Fear - The Henderson Bridge

Nobody ever truly gets used to riding on the Henderson Bridge. Ever. It's like merging onto the Interstate on your bicycle. It doesn't feel natural. And yet, somehow, Providence roadies act like it's natural. There are better alternatives to getting over the Seekonk River - but those are in Pawtucket. No East Sider would be caught dead there.
What an ugly behemoth. A failed dream to build a pointless controlled access spur from rt. 195 to rt. 44 through the a portion of East Side and East Providence, from which we have this ghost of insanity.

Riding it seems the equivalent of forcing your bike to have unprotected sex with a prostitute in the middle of a battlefield. Nonetheless, all morals go to hell on the bridge. I've driven it before. You merge on, speed up to 60 mph for an entirety of 10 seconds, and then slow back down to a snails speed on Angell Street. And remember, you'd better pick the correct lane at the end of the bridge - because only one goes somewhere:

I love it.

16 October 2007

Justification

Why would I waste my time doing this?

Well, I have an inferiority complex - more so than most Rhode Islanders, and most cyclists.

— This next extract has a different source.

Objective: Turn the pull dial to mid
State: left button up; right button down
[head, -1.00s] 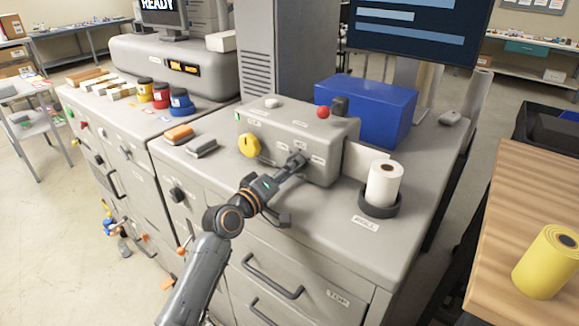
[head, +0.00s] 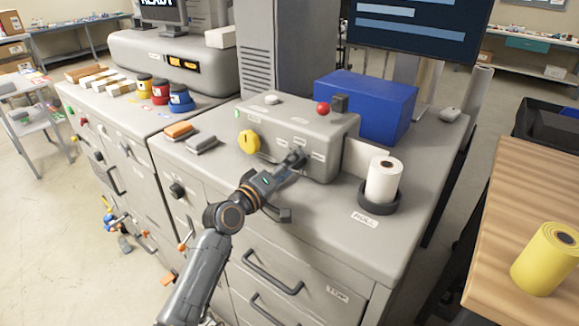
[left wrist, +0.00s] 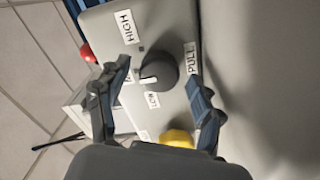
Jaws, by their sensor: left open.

Indeed, I'm a recent transplant to the 'biggest small state' and thus will probably never be considered a true Rhode Islander. But, I want to be one. I love the fierce independence, irreverance for rules, unbridled machismo, and quirkiness that scare most non-Rhode Islanders.

I'm also a relative newcomer to competitive cycling, but fighting hard to fit in.

The competitive roadies in big Northeast cities are the true hardmen of the sport in the U.S. Handling potholes without hardly a swerve and avoiding taxis without hardly a blink, the roadies of Boston and NYC are flat out insane. But don't discount Providence roadies either. The city might be much smaller, but in many cases the roads are even worse and the drivers even more insane. The weather that New England (aka New Belgium) roadies deal with is also flat-out insane. Rhode Island wheelemen are no exception.